Je dirai qu’il faut que la jeunesse se batte davantage. Parce que c’est quand le pays connaît la paix et une stabilité que l’on peut parler d’avenir. Donc, en tant que directeur général de la jeunesse, j’invite les jeunes à davantage serrer la ceinture et s’engager pour que nous puissions reconquérir le territoire national, afin d’assurer la paix et la cohésion sociale.

J’estime que les jeunes ont plus besoin de la stabilité et de la paix que les anciens. Parce que ce sont les jeunes qui ont beaucoup plus d’avenir.

« Et afin de pouvoir réaliser ses ambitions, c’est un devoir et une priorité pour la jeunesse de s’organiser par tous les moyens légaux en vue d’assurer la sécurité du pays »

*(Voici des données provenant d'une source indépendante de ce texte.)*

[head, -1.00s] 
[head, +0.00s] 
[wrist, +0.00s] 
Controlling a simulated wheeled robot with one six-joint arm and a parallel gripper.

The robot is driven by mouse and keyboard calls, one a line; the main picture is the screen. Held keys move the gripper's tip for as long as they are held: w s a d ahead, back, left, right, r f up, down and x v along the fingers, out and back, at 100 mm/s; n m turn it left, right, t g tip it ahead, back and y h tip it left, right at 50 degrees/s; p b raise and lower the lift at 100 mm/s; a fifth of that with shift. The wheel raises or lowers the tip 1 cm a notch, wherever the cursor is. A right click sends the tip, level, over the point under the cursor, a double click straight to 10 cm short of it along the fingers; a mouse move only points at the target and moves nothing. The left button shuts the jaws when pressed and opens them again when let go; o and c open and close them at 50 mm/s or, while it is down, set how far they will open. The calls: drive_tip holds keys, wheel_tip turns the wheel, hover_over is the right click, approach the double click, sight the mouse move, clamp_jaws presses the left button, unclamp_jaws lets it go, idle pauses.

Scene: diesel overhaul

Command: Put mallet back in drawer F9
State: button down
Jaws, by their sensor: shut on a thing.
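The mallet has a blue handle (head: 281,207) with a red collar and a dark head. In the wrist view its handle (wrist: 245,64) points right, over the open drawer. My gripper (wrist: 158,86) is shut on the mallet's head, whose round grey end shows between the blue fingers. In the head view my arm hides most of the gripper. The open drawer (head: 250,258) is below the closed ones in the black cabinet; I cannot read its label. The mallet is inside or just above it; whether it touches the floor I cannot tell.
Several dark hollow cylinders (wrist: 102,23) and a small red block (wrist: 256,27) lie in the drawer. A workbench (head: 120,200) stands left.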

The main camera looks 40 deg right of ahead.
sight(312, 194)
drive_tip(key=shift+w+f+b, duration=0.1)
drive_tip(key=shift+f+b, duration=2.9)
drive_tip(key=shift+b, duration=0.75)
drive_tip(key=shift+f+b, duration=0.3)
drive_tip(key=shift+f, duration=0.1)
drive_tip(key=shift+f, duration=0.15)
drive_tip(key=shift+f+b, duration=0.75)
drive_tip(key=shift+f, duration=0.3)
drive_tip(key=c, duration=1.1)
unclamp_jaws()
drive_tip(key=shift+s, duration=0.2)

77,9% de la population a moins de 35 ans, et il appartient à cette jeunesse de s’organiser en associations, coopératives ou de façon individuelle, à travailler pour ramener la quiétude au Burkina Faso.

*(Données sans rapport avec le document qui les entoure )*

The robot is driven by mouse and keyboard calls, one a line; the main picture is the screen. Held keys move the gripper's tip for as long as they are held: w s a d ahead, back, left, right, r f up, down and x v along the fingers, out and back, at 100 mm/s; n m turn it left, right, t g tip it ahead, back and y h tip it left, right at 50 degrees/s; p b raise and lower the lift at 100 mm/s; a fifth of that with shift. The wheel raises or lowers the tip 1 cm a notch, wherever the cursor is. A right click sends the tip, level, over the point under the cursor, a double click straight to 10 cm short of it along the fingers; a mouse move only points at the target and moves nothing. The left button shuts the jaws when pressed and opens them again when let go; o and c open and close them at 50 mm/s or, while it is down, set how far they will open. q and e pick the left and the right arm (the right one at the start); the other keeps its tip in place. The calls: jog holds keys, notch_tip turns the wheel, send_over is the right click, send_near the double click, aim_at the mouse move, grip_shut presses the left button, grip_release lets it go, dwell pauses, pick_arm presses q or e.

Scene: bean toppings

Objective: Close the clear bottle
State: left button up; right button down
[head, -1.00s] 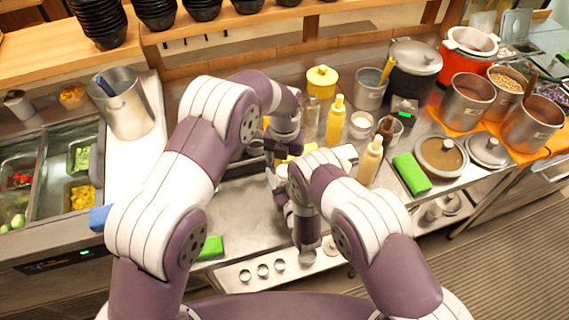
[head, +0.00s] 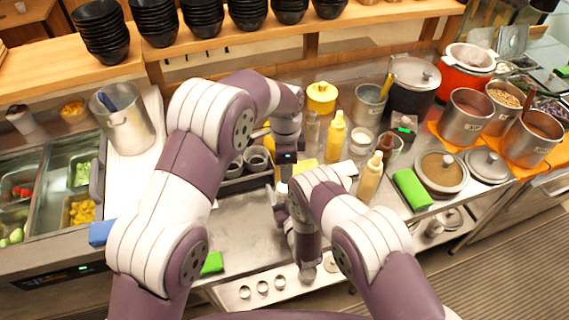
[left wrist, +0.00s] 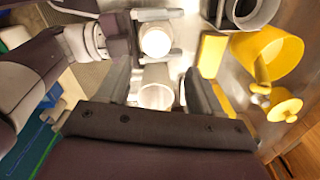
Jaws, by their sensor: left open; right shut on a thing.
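My right gripper (head: 282,196) is shut on a pale, round thing that looks like the clear bottle; the left wrist view shows its bright round top (left wrist: 156,41) between the right fingers. My left gripper (left wrist: 158,92) is open, with its two fingers spread. A whitish translucent cup-shaped piece (left wrist: 156,88) shows between the left fingers, close to the right gripper; I cannot tell whether it is the cap or part of the bottle, or whether it touches the fingers. In the head view the left arm hides most of this spot.
A yellow lidded pot (head: 321,98), a yellow squeeze bottle (head: 335,137) and a tan squeeze bottle (head: 370,178) stand behind and to the right. A green block (head: 411,189) lies on the right counter. Grey cups (head: 257,158) stand left of the grippers.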

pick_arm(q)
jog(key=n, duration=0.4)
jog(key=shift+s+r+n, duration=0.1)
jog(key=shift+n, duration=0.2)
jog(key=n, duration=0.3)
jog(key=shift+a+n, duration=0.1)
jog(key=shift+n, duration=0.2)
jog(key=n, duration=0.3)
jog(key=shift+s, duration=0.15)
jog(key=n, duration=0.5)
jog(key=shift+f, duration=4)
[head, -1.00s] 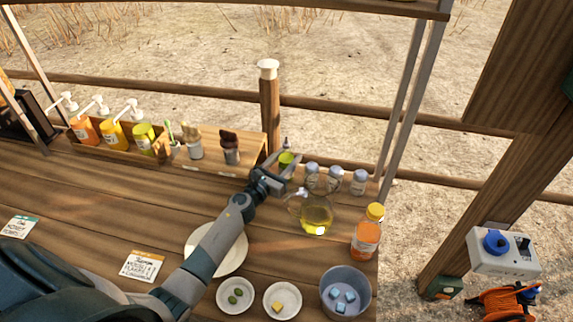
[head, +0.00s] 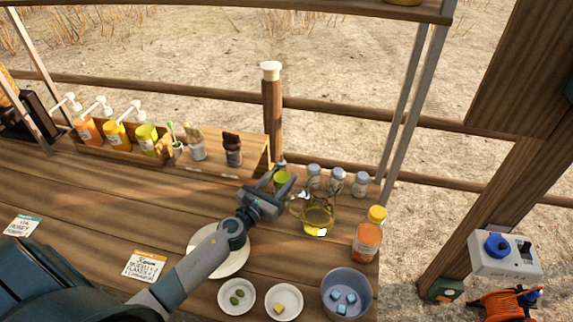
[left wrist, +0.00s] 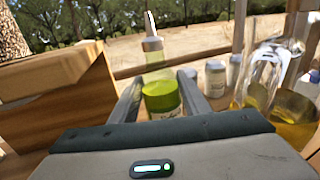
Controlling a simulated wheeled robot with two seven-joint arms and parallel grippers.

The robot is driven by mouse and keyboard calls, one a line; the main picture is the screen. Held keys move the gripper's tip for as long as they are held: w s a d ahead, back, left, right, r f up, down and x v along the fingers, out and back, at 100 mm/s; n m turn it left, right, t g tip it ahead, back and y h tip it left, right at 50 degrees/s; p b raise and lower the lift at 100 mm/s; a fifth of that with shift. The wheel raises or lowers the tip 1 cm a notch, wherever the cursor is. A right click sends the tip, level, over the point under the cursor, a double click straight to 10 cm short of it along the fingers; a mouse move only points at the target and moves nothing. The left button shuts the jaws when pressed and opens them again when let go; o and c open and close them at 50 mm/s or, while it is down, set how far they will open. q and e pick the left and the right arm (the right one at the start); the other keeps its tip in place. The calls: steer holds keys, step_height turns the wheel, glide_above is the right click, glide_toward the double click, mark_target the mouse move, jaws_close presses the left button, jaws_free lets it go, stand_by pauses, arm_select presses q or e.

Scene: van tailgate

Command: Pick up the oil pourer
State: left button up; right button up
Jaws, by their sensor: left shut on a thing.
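The oil pourer (left wrist: 160,90) is a clear bottle with green oil, a metal collar and a thin spout. In the left wrist view it stands upright between the two fingers of my left gripper (left wrist: 162,98), which is shut on it. In the head view the oil pourer (head: 282,181) shows as a small green shape at the tip of my left gripper (head: 277,184), partly hidden by the fingers. Whether its base touches the counter cannot be told. My right gripper is not in view.
A glass jug of yellow oil (head: 318,218) stands close to the right of the pourer, with several grey-capped shakers (head: 361,184) behind. An orange bottle (head: 367,238) is at the right edge. A wooden rack (head: 262,155) stands at the left. Plates and bowls lie in front.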

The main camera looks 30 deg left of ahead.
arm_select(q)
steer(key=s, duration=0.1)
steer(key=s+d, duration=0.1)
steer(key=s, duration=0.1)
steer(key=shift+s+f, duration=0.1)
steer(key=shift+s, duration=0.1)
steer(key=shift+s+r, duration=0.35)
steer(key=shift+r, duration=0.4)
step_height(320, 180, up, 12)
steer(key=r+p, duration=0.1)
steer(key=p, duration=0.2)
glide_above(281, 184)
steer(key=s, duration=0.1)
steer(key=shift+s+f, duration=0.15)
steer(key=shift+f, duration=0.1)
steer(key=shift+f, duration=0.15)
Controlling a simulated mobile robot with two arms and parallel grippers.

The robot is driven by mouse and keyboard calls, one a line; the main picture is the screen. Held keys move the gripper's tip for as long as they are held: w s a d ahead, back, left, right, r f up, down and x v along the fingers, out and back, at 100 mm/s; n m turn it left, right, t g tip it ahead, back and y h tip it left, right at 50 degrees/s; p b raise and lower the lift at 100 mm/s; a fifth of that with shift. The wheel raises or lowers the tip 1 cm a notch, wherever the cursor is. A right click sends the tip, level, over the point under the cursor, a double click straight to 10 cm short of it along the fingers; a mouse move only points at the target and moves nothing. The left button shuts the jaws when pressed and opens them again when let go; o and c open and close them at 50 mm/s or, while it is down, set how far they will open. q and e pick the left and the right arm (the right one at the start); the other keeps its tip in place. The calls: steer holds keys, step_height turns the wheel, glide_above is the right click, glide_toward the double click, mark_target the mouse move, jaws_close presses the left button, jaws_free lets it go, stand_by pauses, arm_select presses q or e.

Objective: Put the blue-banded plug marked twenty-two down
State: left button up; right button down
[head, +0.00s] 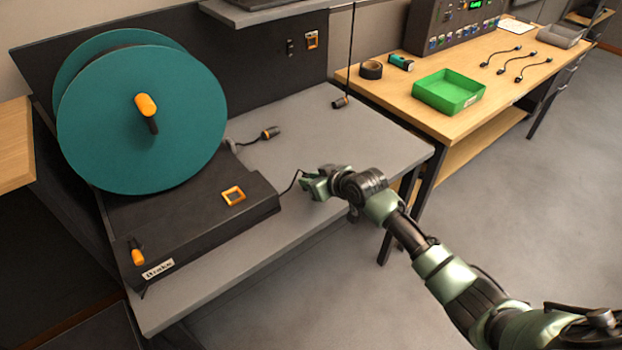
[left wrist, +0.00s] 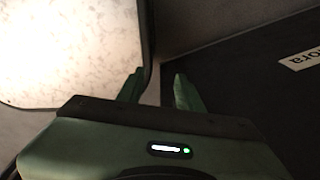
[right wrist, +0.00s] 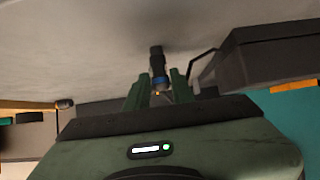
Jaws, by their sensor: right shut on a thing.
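The blue-banded plug (right wrist: 157,72) shows in the right wrist view, dark with a blue ring, between the fingers of my right gripper (right wrist: 158,90). I cannot read a number on it. In the head view my right gripper (head: 308,187) is shut at the grey bench (head: 340,145), just right of the black reel base, and hides the plug. A thin black cable runs from the base to it. I cannot tell whether the plug touches the bench. My left gripper (left wrist: 157,88) is open and empty in its wrist view, and outside the head view.
A teal reel (head: 140,120) stands on a black base (head: 185,225) with an orange-framed socket (head: 233,195). Another plug (head: 270,132) lies on the bench behind; one (head: 340,102) hangs on a cord. A wooden table (head: 420,115) holds a green tray (head: 449,92) and several cables. Bench beyond my gripper is clear.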

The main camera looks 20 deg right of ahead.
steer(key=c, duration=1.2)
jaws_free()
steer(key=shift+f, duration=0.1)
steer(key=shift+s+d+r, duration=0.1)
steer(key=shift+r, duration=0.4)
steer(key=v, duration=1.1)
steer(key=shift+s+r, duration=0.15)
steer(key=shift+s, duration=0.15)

S’agissant des priorités, ce que je perçois ici comme priorité, c’est de comment donner des capacités aux jeunes. Aujourd’hui, quoi qu’on dise, tant qu’un être humain n’a pas de compétences, il ne peut pas s’auto-employer. Alors que la principale politique de notre département, c’est d’aller vers l’auto-emploi du jeune, afin qu’il soit créateur d’emploi pour lui-même et d’autres personnes, au lieu d’être un chercheur d’emploi ou une charge.

Et c’est pourquoi en cette année 2023, 1500 personnes déplacées internes (PDI) sont programmées pour bénéficier de la formation professionnelle. Aussi, 645 autres seront identifiées pour bénéficier de la formation avec l’appui des partenaires.
À cet effet, des décrets ont été pris en conseils des ministres pour réorganiser le domaine de la formation professionnelle. Cela, pour qu’une personne ayant bénéficié de la formation professionnelle ne chôme pas. Mais qu’elle puisse être capable de s’auto-employer ou de travailler dans une entreprise privée.

L’autre élément, c’est la question de civisme et de paix. Les jeunes doivent être des messagers de la paix et de la cohésion sociale. Nous travaillons à ce niveau de concert avec d’autres départements ministériels qui ont en charge la question, pour voir comment nous inculquons les valeurs aux jeunes.